Storage of Characters
Storage of Characters
Purpose of Character Storage
- The storage of characters is a critical concept in computer science.
- Converting characters to a format that can be processed by computers is fundamental to how data is stored and processed.
ASCII (American Standard Code for Information Interchange)
- ASCII is a commonly used method for character storage.
- It uses 7-bit binary codes to represent characters.
- ASCII can represent 128 characters in total, including letters (both uppercase and lowercase), numbers, and symbols.
- For example, the ASCII value for the uppercase letter “A” is 65, which is 1000001 in binary.
Extended ASCII
- An extension of the ASCII system is the Extended ASCII which uses an 8-bit binary code.

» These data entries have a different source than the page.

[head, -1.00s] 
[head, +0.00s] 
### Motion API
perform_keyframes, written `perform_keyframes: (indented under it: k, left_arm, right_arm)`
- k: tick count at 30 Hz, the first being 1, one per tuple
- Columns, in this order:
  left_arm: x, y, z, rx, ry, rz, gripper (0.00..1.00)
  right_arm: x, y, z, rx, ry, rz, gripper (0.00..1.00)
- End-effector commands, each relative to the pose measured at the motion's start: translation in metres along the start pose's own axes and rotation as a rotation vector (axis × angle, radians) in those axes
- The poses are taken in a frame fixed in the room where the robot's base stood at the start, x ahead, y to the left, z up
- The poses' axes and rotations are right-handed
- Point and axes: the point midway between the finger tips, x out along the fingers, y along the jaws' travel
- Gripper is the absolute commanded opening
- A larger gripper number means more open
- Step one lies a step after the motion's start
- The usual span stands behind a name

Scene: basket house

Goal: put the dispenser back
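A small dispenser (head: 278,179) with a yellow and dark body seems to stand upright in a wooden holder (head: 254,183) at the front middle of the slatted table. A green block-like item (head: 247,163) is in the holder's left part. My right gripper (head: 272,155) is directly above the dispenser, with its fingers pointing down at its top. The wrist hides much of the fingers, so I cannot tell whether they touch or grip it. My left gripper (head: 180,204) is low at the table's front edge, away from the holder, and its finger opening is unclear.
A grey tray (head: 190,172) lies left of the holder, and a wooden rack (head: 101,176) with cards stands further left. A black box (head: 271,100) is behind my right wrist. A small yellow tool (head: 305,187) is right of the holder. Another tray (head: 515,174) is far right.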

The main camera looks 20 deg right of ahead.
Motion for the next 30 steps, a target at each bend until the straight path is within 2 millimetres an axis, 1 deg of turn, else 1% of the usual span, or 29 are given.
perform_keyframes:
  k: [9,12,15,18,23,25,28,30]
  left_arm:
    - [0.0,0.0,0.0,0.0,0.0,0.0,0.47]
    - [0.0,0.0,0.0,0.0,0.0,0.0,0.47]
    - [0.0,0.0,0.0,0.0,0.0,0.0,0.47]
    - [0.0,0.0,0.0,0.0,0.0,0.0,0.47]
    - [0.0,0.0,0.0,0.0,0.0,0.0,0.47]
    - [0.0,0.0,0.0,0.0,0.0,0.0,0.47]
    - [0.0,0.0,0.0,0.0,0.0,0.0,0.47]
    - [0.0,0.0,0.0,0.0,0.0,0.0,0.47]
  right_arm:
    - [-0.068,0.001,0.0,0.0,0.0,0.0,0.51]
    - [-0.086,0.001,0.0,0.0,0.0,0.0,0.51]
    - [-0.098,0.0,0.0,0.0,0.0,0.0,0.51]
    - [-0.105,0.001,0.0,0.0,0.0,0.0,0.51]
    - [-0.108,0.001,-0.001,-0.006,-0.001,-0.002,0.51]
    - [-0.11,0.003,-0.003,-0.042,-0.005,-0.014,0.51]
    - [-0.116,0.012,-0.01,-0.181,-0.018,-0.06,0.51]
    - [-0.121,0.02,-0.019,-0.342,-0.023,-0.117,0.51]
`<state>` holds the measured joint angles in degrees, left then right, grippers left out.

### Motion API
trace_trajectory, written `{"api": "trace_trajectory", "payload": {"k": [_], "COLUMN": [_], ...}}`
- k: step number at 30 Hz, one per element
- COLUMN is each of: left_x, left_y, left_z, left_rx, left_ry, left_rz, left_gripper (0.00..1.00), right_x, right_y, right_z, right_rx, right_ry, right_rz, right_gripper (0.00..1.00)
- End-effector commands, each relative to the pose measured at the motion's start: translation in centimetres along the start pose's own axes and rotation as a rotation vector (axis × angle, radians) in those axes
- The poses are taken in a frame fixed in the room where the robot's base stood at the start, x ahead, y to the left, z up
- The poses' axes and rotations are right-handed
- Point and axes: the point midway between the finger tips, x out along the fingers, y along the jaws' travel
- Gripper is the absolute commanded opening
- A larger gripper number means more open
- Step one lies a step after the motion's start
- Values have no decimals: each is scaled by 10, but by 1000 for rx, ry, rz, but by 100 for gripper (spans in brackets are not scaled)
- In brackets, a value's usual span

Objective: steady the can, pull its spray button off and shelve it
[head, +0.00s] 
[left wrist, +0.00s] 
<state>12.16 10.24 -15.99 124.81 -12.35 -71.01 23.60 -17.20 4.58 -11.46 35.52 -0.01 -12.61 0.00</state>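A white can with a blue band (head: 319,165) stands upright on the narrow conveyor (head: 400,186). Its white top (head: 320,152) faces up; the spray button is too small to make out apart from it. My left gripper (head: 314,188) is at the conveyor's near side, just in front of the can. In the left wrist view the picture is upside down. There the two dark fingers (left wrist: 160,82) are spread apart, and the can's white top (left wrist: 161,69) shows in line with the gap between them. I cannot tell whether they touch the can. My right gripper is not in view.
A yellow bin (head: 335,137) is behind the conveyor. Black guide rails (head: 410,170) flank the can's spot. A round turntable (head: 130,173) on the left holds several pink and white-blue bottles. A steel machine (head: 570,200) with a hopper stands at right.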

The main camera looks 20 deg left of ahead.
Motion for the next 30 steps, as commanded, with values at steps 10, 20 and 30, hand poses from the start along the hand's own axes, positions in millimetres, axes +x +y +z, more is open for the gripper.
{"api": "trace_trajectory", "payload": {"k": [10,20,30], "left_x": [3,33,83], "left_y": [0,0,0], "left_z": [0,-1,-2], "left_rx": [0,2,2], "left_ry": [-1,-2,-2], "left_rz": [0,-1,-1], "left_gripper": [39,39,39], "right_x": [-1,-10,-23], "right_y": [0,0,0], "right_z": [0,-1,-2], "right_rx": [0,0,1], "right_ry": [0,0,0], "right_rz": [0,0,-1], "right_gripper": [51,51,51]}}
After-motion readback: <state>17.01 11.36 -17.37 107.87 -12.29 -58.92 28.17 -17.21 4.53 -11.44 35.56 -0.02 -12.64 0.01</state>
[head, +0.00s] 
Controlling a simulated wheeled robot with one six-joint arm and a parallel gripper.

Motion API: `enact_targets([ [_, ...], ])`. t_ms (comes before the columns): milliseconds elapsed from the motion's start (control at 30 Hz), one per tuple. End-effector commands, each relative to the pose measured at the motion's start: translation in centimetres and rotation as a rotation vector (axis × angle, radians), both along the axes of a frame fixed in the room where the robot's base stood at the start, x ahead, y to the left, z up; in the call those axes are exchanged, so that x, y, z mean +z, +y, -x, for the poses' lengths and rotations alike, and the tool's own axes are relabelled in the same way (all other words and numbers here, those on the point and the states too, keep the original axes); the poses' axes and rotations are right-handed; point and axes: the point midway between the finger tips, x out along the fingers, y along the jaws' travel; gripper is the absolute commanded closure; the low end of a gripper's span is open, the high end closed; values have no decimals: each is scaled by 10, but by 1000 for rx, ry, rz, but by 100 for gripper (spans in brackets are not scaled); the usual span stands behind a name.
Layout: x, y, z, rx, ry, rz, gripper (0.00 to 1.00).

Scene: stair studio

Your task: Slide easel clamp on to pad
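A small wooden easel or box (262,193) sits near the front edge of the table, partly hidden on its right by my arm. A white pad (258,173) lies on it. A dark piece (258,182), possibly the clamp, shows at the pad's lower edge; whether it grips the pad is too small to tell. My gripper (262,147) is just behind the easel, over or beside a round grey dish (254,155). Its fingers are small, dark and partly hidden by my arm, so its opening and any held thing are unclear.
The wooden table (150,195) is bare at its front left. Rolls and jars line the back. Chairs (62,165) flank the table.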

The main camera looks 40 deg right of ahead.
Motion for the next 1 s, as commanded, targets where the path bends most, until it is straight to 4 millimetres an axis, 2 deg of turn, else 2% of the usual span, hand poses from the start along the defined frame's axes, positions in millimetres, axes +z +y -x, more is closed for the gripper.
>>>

- This allows for the representation of 256 characters as opposed to the original 128.
Unicode
- As the range of ASCII was found to be insufficient for representing all characters and symbols used around the globe, the Unicode standard was developed.
- Unicode is capable of representing over a million unique characters, making it more appropriate for modern computing where globalisation is prominent.
UTF-8
- UTF-8 is a system in Unicode used for transmitting data.
- It uses an 8-bit system which aligns with the base unit of data in computers, the byte.
- It has compatibility with ASCII as the first 128 characters are identical between them.
Importance of Character Storage
- Understanding how characters are stored is essential to understanding how data is processed by computers.
- It can also highlight potential limitations in systems depending on the chosen character storage technique.
In Summary
- Characters are stored using various encoding standards, each with its own range and purpose: ASCII, Extended ASCII, Unicode and UTF-8.
- ASCII and Extended ASCII have a limited number of characters, which can be a limitation for global applications.
- Unicode has a much wider range of possible characters, with UTF-8 being a common approach due to its backward compatibility with ASCII and its adoption of the byte unit.